Default generic value

Question

Say I have a class:

class SomeClass[+A <: AnyRef, +B <: Any]

To specify it I always have to specify the types of generic parameters too. I.e. to specify its most general version as a method parameter type I have to do def someMethod(param1: SomeClass[AnyRef, Any]) or new SomeClass[AnyRef, Any] to instantiate it. It becomes a major pain when it comes to more complex types which have complex generics.

Is there a way to make the [AnyRef, Any] part implied when I don't provide generic information? For instance def someMethod(param1: SomeClass)?

Is there a way the _ could help me solve this problem and how?

P.S. I apologize for originally not stating the question as clearly.

Answer 1

As suggested in my comment, doing something like this can save some typing and is pretty straightforward:

type SomeClassAny = SomeClass[AnyRef, Any]

Answer 2

If you don't truly care about what type this thing is going to have, you can parametrize it with [_, _]. Examples might be things like

val thing = new SomeClass[_, _]()

or

def thingDoer(sc: SomeClass[_, _]) { /* Stuff */ }

To be a bit more clear about its nature, the underscore is known as the "existential type", and it's basically the equivalent of a raw type in Java, and it can also function similar to wildcard type from Java. For example, this schizophrenic Java code

public void thingThatTakesAMapList(List<? extends Map> mapList) { /* Whatever */ }

is the same as this Scala code

def thingThatTakesAMapList(mapList: List[_ <: Map[_, _]]) { /* Some incredibly wild subroutine */ }

Also, it's worth noting the distinguishment between List[Any] and List[_] is... very subtle. It is to say that the former is a list of Any, and the latter is a list of [I don't know/care]. _ is quite different from Any, though. For example, if you had a class with this signature

class SillyClass[T <: Map[_, _]]

it would not be valid to do this

val thing = new SillyClass[Any]()

while it could be valid for you to do this

val thing = new SillyClass[HashMap[_, _]]()

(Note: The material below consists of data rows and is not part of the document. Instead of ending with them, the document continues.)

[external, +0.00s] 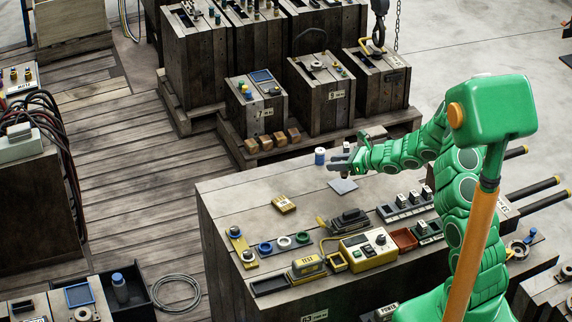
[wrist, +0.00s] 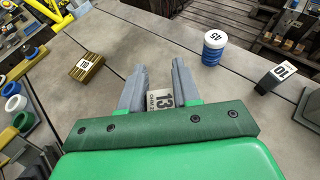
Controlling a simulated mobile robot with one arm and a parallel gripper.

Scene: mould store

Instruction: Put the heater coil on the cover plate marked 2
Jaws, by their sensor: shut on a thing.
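My gripper (external: 336,167) is above the rear part of the workbench. In the wrist view my gripper (wrist: 158,92) has its two grey fingers around a small pale thing with a label reading 13 (wrist: 161,101); the word under the number looks like chalk, and its lower part is hidden by my gripper. A flat grey square (external: 343,186) shows just below my gripper in the external view; I cannot tell if it lies on the bench. I cannot pick out the heater coil for certain, and I can read no plate marked 2.
A blue jar marked 45 (wrist: 214,46), a dark block marked 10 (wrist: 274,80) and a brass-coloured block (wrist: 87,67) stand around my gripper. Blue and white rings (external: 284,242), a yellow tester (external: 368,250) and trays crowd the bench front. Wooden crates (external: 320,90) stand behind.

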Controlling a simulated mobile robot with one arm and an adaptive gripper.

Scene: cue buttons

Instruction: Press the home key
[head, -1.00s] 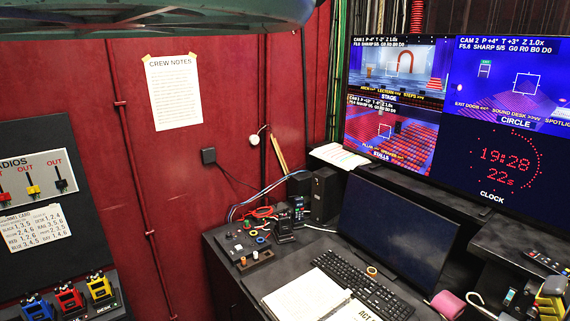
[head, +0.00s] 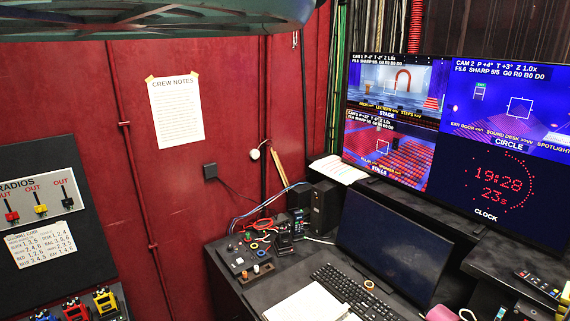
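A black keyboard (head: 352,293) lies on the dark desk at the lower middle, cut off by the bottom edge; its key labels are too small to read. A small control panel with coloured buttons (head: 243,258) sits at the desk's left end. A dark handset with small keys (head: 297,222) stands behind it. I cannot tell which of these bears the home key. My gripper is not in view, so its distance from them and its state are hidden.
A dark monitor (head: 394,247) stands behind the keyboard, and an open notebook (head: 306,305) lies in front. Large screens (head: 505,135) hang behind. A radio board (head: 45,205) is at left.

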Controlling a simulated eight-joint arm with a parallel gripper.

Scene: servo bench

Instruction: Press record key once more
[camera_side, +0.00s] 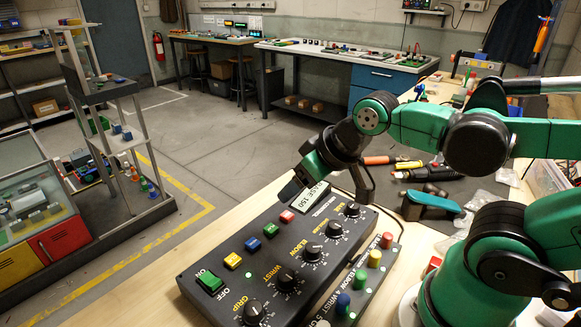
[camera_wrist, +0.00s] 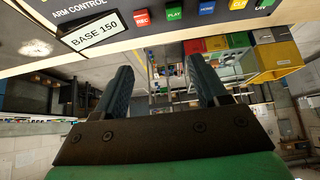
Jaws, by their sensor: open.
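The red record key (camera_side: 287,216), marked REC, is the top key in a row on the dark control box (camera_side: 228,303). It also shows in the wrist view (camera_wrist: 142,16), at the top edge beside the green PLAY key (camera_wrist: 175,13). The box's display (camera_side: 309,200) reads "BASE 150". My gripper (camera_side: 291,188) is at the box's far edge, beside the display and apart from the record key. In the wrist view my gripper (camera_wrist: 162,78) has its two dark fingers spread with nothing between them. In the side view its fingertips are partly hidden.
Blue (camera_side: 253,244) and yellow (camera_side: 233,260) keys sit near the record key. Several knobs, a lit green power switch (camera_side: 209,282) and a smaller box with coloured buttons (camera_side: 374,258) are close by. Tools (camera_side: 430,173) lie behind. Bare wooden bench (camera_side: 215,240) is left of the box.

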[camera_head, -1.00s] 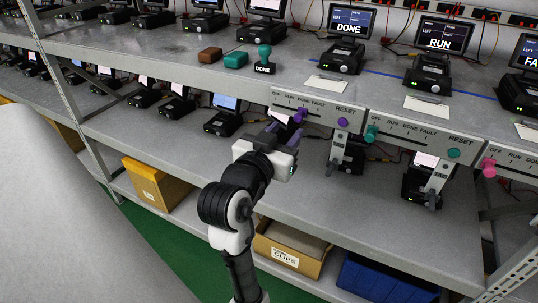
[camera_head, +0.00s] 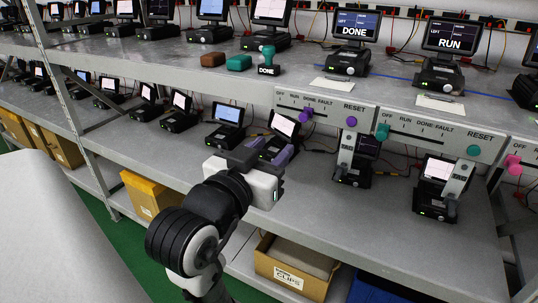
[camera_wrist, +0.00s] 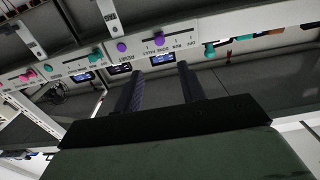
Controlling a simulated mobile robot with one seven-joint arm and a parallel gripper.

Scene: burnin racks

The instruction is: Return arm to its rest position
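My gripper (camera_head: 262,154) is in front of the rack, over the lower shelf, left of the first control panel (camera_head: 327,108). In the camera_wrist view its two dark fingers (camera_wrist: 160,90) stand apart with nothing visible between them. They point toward the panel with purple knobs. A purple slider knob (camera_head: 306,115) sits near the DONE mark on that panel, clear of the fingers. My arm comes up from the bottom of the camera_head view, bent at the elbow.
The upper shelf holds monitors (camera_head: 352,29), a DONE stamp (camera_head: 267,60) and paper cards. More devices stand on the lower shelf (camera_head: 300,190). A rack post (camera_head: 60,95) is at left. A CLIPS box (camera_head: 292,268) and a yellow bin (camera_head: 150,193) sit below.

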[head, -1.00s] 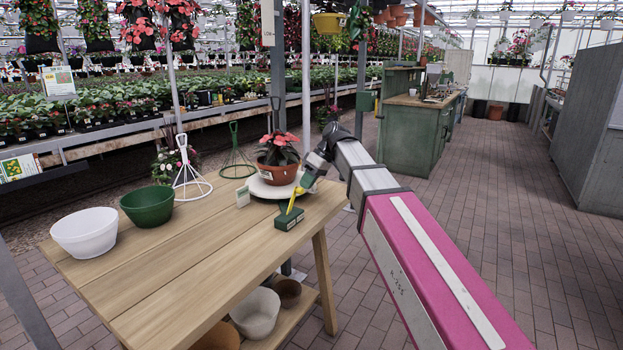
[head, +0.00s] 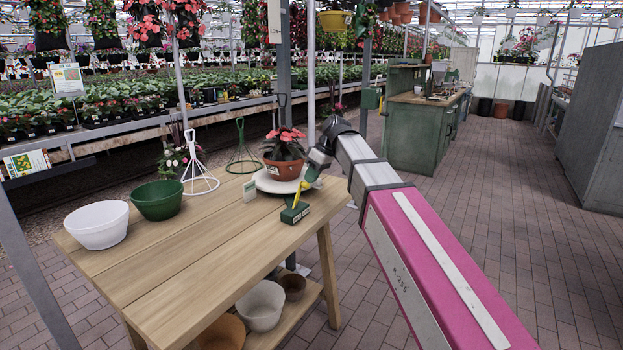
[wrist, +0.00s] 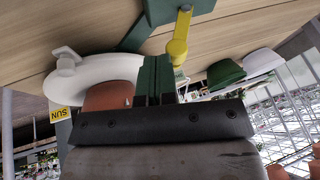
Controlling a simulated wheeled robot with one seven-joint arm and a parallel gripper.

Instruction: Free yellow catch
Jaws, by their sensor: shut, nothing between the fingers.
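The yellow catch (head: 299,193) is a short lever standing tilted on a small green block (head: 296,213) at the table's right front edge. In the wrist view the catch (wrist: 179,38) has a rounded yellow end close to my fingertips. My gripper (head: 306,182) is right at the catch's upper end. Its green fingers (wrist: 157,72) are together and empty beside the catch; whether they touch it I cannot tell. A round white plate (head: 260,184) behind the block bears a terracotta pot (head: 283,169) with a red-flowered plant. A green arm (wrist: 136,36) runs from the block toward the plate.
A white bowl (head: 97,228) and a green bowl (head: 158,201) stand on the table's left. A white wire stand (head: 199,175) and a green one (head: 241,158) are at its back. The table's middle (head: 200,250) is clear. Pots sit on the lower shelf.

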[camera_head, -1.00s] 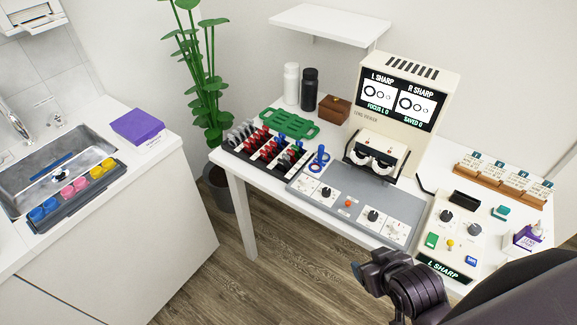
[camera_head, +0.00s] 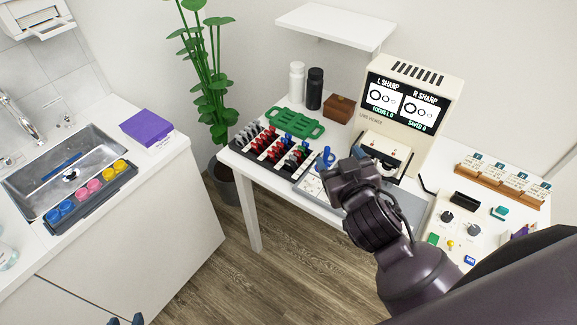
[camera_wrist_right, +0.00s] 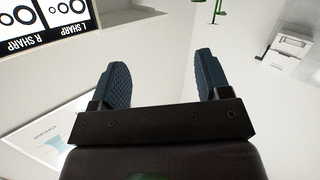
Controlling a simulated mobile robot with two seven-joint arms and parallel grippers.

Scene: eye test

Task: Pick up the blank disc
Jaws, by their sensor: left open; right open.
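A black rack (camera_head: 262,163) on the table holds rows of small discs with red, blue and dark grips. The discs are too small to tell which one is blank. My right gripper (camera_head: 343,176) is over the grey panel (camera_head: 308,186), to the right of the rack, with its fingers mostly hidden by its own body. In the right wrist view my right gripper (camera_wrist_right: 160,72) is open, with nothing between its fingers. The tips of my left gripper (camera_head: 126,320) just show at the bottom edge, apart and far from the rack.
A blue upright tool (camera_head: 325,158) stands close beside my right gripper. A lens viewer (camera_head: 416,95) stands behind it. A green tray (camera_head: 294,123), bottles (camera_head: 314,88) and a wooden box (camera_head: 339,108) sit behind the rack. A sink counter (camera_head: 174,160) is at left.

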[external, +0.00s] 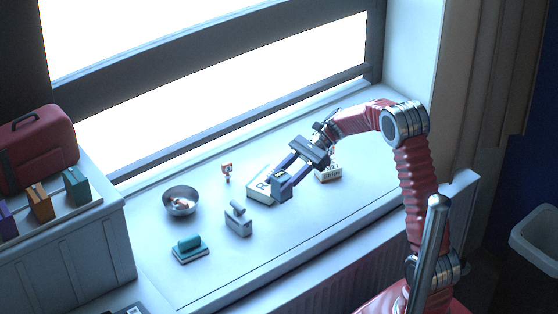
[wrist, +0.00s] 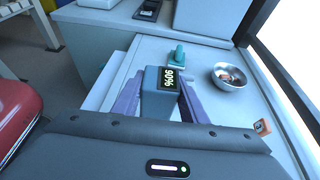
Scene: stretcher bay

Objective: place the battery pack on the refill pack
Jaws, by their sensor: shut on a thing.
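The battery pack (external: 282,193) is a grey-blue block. Its dark screen reads 90% in the wrist view (wrist: 168,80). My gripper (external: 287,175) is shut on it, with a purple finger on either side; the fingers also show in the wrist view (wrist: 157,100). The refill pack appears to be the white box marked with an R (external: 259,190) on the sill. The battery pack overlaps its right side in the external view and hides part of it. I cannot tell whether they touch. I cannot make out the refill pack in the wrist view.
A metal bowl (external: 180,203), a teal stamp-like thing (external: 190,247), a grey handled block (external: 238,222) and a small orange sign (external: 227,168) stand to the left. A small lettered box (external: 329,175) sits under my arm. The sill's front right is clear.

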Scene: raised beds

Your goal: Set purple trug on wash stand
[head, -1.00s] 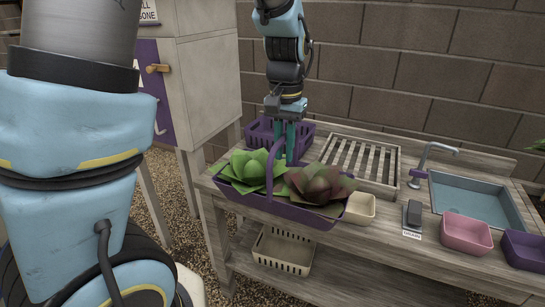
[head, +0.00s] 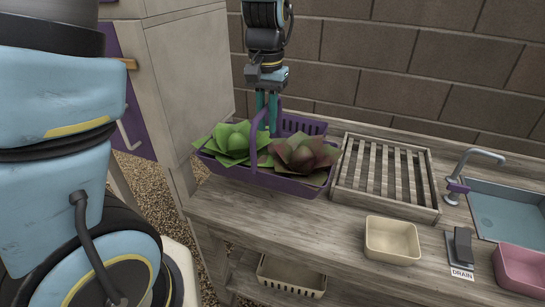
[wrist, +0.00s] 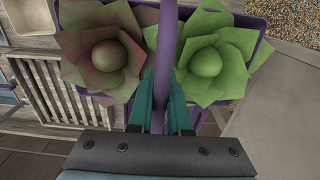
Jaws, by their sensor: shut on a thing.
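The purple trug (head: 284,189) holds a green leafy head and a reddish-green one. My gripper (head: 267,128) is above it, shut on the trug's arched handle. In the wrist view the handle (wrist: 166,45) runs up between the teal fingers (wrist: 164,115), with one head on each side. The trug is level, over the back left end of the grey wooden wash stand (head: 290,222). Whether its base touches the top cannot be told. Its underside is hidden.
Behind the trug is a purple slotted crate (head: 303,126), partly hidden. A slatted rack (head: 387,201) lies right of the trug. A cream tub (head: 392,240), drain lever (head: 461,245), pink tub (head: 522,268) and sink (head: 505,215) follow. A tall cabinet (head: 185,80) stands close left.

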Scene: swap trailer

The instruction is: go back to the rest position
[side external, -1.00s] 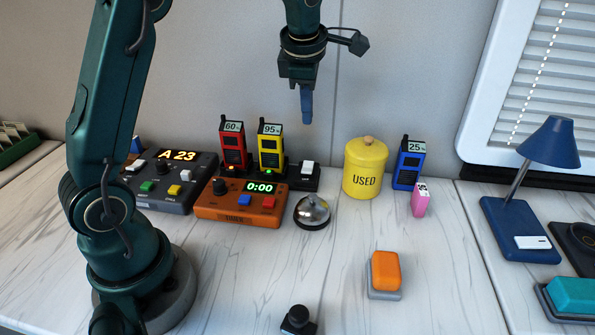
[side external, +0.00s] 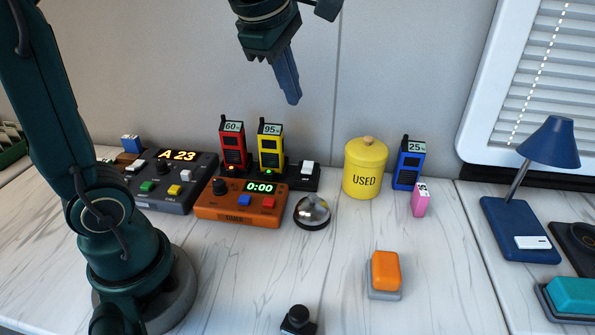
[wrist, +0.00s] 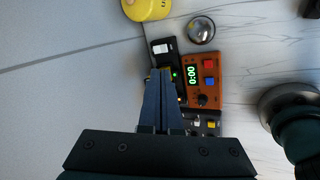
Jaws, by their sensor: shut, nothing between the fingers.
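My gripper (side external: 292,100) is up in the air above the back of the table, in front of the wall. Its blue fingers are together with nothing between them. The fingers tilt down to the right in the side external view. In the wrist view the shut fingers (wrist: 160,78) point toward the devices on the table and hide part of them. Nothing touches the gripper.
Below stand the red radio (side external: 233,146), yellow radio (side external: 270,146), orange timer (side external: 240,205) and dark panel (side external: 160,195). A bell (side external: 312,211), yellow USED canister (side external: 364,175), blue radio (side external: 408,165), pink block (side external: 421,200) and orange sponge (side external: 385,270) stand to the right.

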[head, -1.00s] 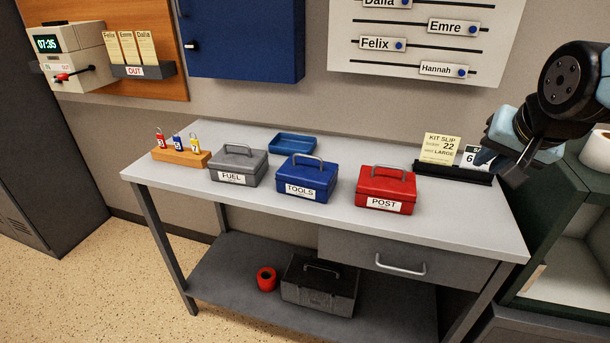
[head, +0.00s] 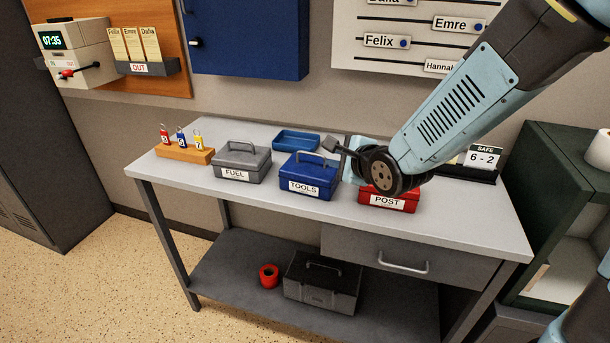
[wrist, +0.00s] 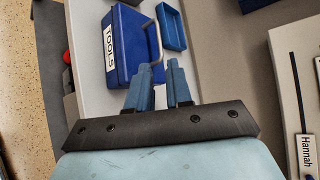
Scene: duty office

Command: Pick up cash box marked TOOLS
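The blue cash box marked TOOLS (head: 308,177) stands upright on the grey desk between the grey FUEL box (head: 242,161) and the red POST box (head: 390,198). Its grey carry handle stands up on the lid. My gripper (head: 335,148) is just right of that handle, above the lid's right side. In the wrist view, my gripper (wrist: 158,76) is open with a gap between its blue fingers. The TOOLS box (wrist: 126,42) lies ahead there, and the near end of its handle is close to the fingertips. I cannot tell whether they touch. My wrist partly hides the POST box.
A blue tray (head: 296,140) lies behind the TOOLS box. A card stand (head: 478,171) is at the back right. A dark box (head: 322,283) and a red roll (head: 269,275) sit on the lower shelf.

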and, if a function took a SillyClass as a parameter, you could write

def sillyClassTaker(sc: SillyClass[_])

and be certain that sc was not going be parametrized over type Any; it's parametrized over some unknown subclass of Map[_, _]. That is to say that the underscore is a placeholder, but it still requires that valid type parameters exist in its place. So, while that's all cool and all... I don't particularly recommend using it too much. If you need to do something... wildcard-y, or simply don't care about the type parameters, it's a good option to consider, though.

Answer 3

How about this?

scala> :paste
// Entering paste mode (ctrl-D to finish)

class SomeClass[+A <: AnyRef]

object SomeClass {
  def apply() = new SomeClass[AnyRef]
}

// Exiting paste mode, now interpreting.

defined class SomeClass
defined module SomeClass

scala> SomeClass()
res47: SomeClass[AnyRef] = SomeClass@4f63b5

Edit:

I think you want something like default arguments, but at the type level. Unfortunately Scala does not have any such feature. You can use type aliases as suggested by @hyhnhjl. That to me seems your best bet.